Sano, panggilan Mohamad Bijaksana Junerosano, membahas banyaknya sampah yang dihasilkan di Indonesia setiap harinya. Setiap hari sampah yang dihasilkan di Indonesia tidak kurang dari 175.000 ton. Jumlah yang besar ini mengalami peningkatan secara eksponensial sejalan dengan kenaikan jumlah penduduk Indonesia. Menurut Sano, permasalah utamanya adalah sampah yang dihasilkan tersebut tidak dipilah. Sekitar 75% sampah pun hanya menumpuk di Tempat Pembuangan Akhir (TPA) atau landfill.


Dampak Sampah yang Tidak Dikelola dengan Baik

Tumpukan sampah sangat berbahaya. Sampah organik yang membusuk menghasilkan gas metana. Gas ini diklaim dua puluh kali lebih berbahaya daripada karbon dioksida. Salah satu tragedi yang merenggut lebih dari seratus nyawa akibat tumpukan sampah adalah longsor sampah di TPA Leuwigajah. “Kita tentu tidak ingin tragedi ini terulang kembali dan merenggut nyawa saudara-saudara kita,” ujarnya.

Permasalahan pengelolaan sampah tidak hanya terjadi di kota tetapi juga di desa. Di desa, sampah biasanya lebih sering dibakar yang nantinya justru dapat membahayakan kesehatan manusia akibat asap pembakaran tersebut.
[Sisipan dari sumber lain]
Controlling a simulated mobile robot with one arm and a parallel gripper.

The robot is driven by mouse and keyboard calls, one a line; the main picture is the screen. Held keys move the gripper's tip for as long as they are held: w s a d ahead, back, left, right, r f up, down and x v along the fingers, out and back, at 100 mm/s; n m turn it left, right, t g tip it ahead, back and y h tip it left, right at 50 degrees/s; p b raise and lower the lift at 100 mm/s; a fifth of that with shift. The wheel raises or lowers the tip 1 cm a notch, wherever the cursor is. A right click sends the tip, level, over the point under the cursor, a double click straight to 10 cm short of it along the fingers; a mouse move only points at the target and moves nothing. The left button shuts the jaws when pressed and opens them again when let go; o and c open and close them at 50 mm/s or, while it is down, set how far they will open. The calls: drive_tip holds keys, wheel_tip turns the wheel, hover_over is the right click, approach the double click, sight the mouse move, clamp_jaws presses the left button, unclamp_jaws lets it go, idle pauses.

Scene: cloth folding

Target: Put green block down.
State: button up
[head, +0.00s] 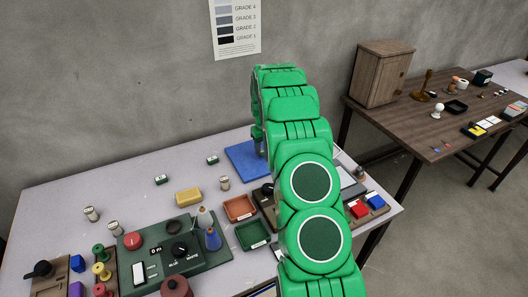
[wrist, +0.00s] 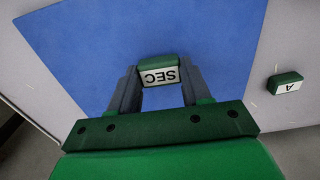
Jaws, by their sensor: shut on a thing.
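A green block (wrist: 158,62) with a white label reading SEC sits between the fingers of my gripper (wrist: 157,78) in the wrist view. The gripper is shut on it. The block is over the blue cloth (wrist: 85,45); I cannot tell whether it touches the cloth. In the head view the blue cloth (head: 241,158) lies flat near the back edge of the table, and my green arm hides its right part and most of the gripper. The held block cannot be made out there.
Another green block (wrist: 287,81), labelled A, lies right of the cloth in the wrist view. Small green blocks (head: 161,180) (head: 212,160), a yellow block (head: 188,197), an orange tray (head: 239,208) and a green tray (head: 251,236) are on the table (head: 60,205).

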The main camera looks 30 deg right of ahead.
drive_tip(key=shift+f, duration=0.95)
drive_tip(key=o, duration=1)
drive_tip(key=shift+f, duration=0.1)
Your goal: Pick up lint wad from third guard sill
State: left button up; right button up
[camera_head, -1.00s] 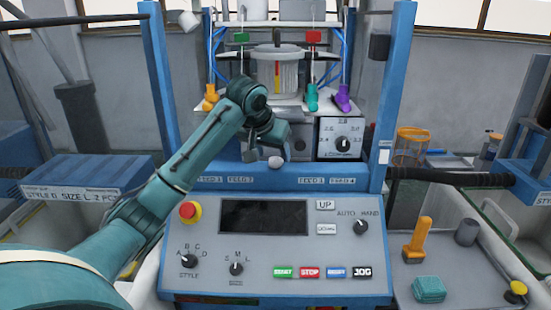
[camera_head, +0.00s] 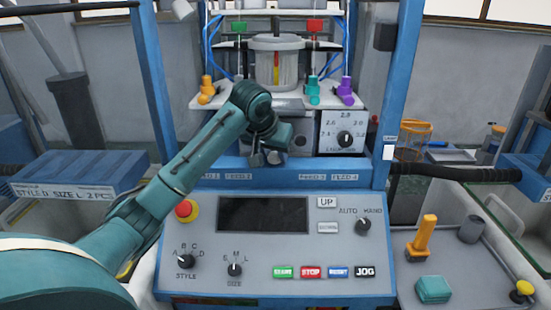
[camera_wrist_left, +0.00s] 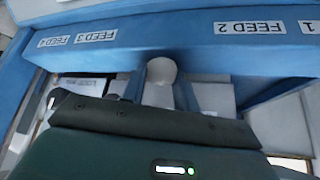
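The lint wad (camera_wrist_left: 162,70) is a small, pale, rounded lump in the left wrist view. It is at the edge of the blue guard sill (camera_wrist_left: 165,52), between the FEED 3 and FEED 2 labels. In the head view the wad (camera_head: 275,158) shows small and pale, partly hidden by my left gripper (camera_head: 266,157), low over the blue sill (camera_head: 210,168). In the left wrist view the fingers stand apart on both sides of the wad. I cannot tell whether they touch it. My right gripper is in neither view.
Below the sill is a control panel (camera_head: 340,255) with a dark screen and a red button. Blue posts (camera_head: 395,100) stand at both sides. Behind the arm are a grey cylinder (camera_head: 277,65) and coloured feeders. A tray (camera_head: 450,265) with tools is at right.

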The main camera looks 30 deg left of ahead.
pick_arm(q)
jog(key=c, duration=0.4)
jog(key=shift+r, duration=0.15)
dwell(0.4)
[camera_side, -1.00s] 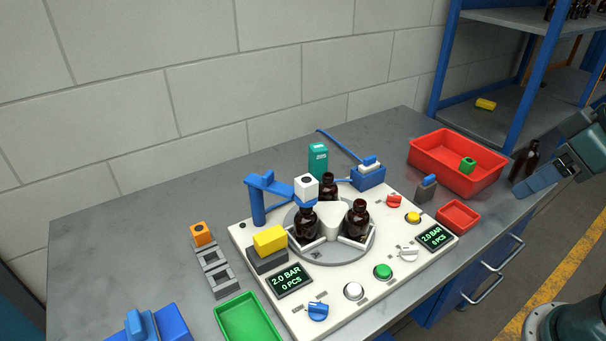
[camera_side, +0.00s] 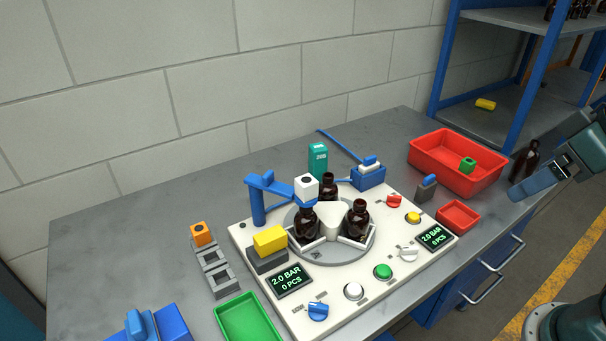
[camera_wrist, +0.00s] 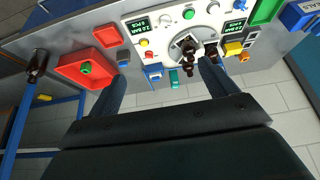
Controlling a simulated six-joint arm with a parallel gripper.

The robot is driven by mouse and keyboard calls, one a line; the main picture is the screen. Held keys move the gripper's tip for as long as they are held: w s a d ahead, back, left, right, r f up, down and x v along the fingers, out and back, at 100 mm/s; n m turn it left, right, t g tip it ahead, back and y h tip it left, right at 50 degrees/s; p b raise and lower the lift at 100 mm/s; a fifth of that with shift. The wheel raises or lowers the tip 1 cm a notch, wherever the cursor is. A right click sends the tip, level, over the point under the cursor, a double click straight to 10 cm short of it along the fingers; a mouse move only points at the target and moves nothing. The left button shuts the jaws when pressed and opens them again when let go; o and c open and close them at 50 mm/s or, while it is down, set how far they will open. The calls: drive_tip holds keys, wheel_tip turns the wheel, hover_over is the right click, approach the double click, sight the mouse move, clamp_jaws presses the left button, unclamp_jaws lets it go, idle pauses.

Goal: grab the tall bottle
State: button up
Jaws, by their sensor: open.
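A dark amber bottle (camera_side: 525,158) stands on the bench's right end, beside the red crate, in the side view. It also shows at the left of the wrist view (camera_wrist: 37,65). Several more amber bottles are in view, including a front-left one (camera_side: 306,224), a front-right one (camera_side: 357,221) and a back one (camera_side: 328,186) on the round turntable (camera_side: 290,222). My gripper (camera_side: 516,190) is just right of the lone bottle in the side view, apart from the turntable. In the wrist view my gripper (camera_wrist: 162,78) is open, with nothing between its fingers.
The red crate (camera_side: 430,168) holds a green block (camera_side: 467,165). A small red tray (camera_side: 458,216) sits in front. The white panel (camera_side: 330,300) carries knobs, buttons and a blue arm fixture (camera_side: 257,205). A blue shelf rack (camera_side: 520,110) stands behind.

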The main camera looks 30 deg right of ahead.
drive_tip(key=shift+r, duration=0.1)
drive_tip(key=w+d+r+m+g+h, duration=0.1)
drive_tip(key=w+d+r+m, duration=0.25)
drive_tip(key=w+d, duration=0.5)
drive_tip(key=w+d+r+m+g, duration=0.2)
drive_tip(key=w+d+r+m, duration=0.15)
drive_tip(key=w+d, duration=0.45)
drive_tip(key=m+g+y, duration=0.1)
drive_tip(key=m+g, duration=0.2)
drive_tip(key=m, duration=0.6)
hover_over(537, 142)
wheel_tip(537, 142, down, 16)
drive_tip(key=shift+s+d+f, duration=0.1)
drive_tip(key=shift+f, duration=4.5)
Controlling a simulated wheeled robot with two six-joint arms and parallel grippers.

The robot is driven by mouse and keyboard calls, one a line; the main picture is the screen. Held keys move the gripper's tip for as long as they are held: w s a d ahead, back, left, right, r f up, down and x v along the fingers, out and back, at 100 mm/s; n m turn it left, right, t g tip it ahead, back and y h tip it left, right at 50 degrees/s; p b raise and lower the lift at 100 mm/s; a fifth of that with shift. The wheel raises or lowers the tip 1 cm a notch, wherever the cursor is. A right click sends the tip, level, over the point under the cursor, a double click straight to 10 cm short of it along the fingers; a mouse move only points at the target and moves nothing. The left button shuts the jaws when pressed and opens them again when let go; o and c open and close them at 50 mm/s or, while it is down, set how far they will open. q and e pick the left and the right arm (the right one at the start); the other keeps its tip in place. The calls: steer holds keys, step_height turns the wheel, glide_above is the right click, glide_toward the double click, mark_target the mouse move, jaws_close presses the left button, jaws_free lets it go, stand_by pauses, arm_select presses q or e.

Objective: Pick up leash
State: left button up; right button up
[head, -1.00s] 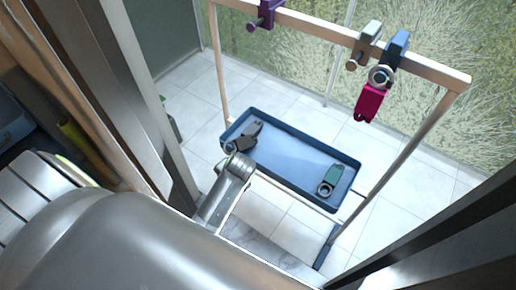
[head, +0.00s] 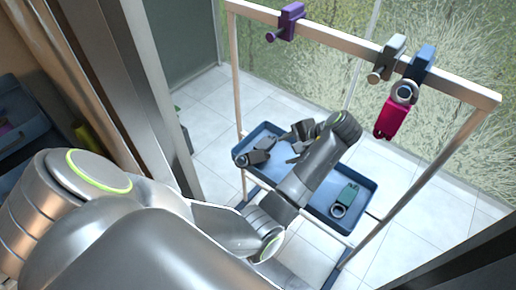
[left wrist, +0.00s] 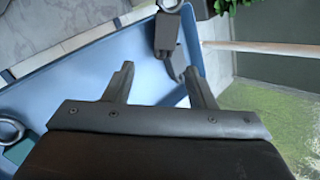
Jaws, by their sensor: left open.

Sampah yang dibakar ini dapat menghasilkan senyawa kimia yang berbahaya yang bersifat karsinogenik (menyebabkan kanker) yakni dioksin.


“Dioksin masuk ke dalam tubuh manusia melalui saluran pernapasan. Oleh karena itu, asap dari pembakaran sampah sangat berbahaya apabila terhirup. Selain dibakar, sampah di perdesaan biasanya dikubur atau dibuang ke sungai/laut. Perilaku ini dapat menyebabkan gangguan ekosistem, bencana alam seperti banjir, berkurangnya air bersih, hingga timbulnya berbagai penyakit,” jelasnya.

Menciptakan Tata Kelola Persampahan yang Berkelanjutan

Kepada para peserta webinar, Sano mengajak supaya sebisa mungkin tidak menghasilkan sampah dan mulai mengubah paradigma. “Tolong dicatat, masalah sampah bukan masalah teknologi. Sedangkan waktu kita habis untuk membahas teknis,” tutur Sano.

Menurut Founder of Greeneration Foundation dan U-Green ITB ini, terdapat tiga hal yang harus diperhatikan untuk menciptakan tata kelola sampah yang berkelanjutan yakni regulasi dan instrumen kebijakan harus dilaksanakan, kemitraan, dan terdapat pembiayaan. Apabila pengelolaan sampah diibaratkan menanam pohon, maka penegakan peraturan dan regulasi adalah tanahnya sedangkan kemitraan dan pembiayaan diibaratkan sebagai air dan matahari. Ketiganya harus ada untuk menciptakan tata kelola sampah yang baik.

Di desa, Dana Desa dapat dimanfaatkan untuk menciptakan tata kelola sampah. Berdasarkan Peraturan Menteri Desa Nomor 19 Tahun 2017 tentang Penetapan Prioritas Penggunaan Dana Desa Tahun 2018, pengelolaan sampah di desa dapat berupa pengadaan Tempat Pembuangan Sementara, gerobak sampah, mesin pengelolaan sampah, dan masih banyak lagi.

“Saya sangat mendorong untuk kita mengadvokasi agar desa-desa baik itu warganya, perangkat desanya, melihat [dana desa] ini sebagai sumber daya. Karena dana ini sudah ada, sampahnya tiap hari dihasilkan sebagai material. Kita bangunlah solusi yang betul-betul bisa menjadi praktik yang berkelanjutan,” ujar Sano. Sano juga memberikan contoh program pengelolaan sampah di desa yang sudah berjalan dengan baik seperti Desa Mandiri Sampah dan Panggung Lestari.

Sano pun menambahkan hal lain yang dapat dilakukan dalam rangka menciptakan tata kelola sampah berkelanjutan di desa seperti mendorong peraturan adat/budaya/agam, mempertahankan dan mengembangkan kearifan lokal, menciptakan inovasi desentralisasi/local circular economy, dan menerapkan reverse logistic.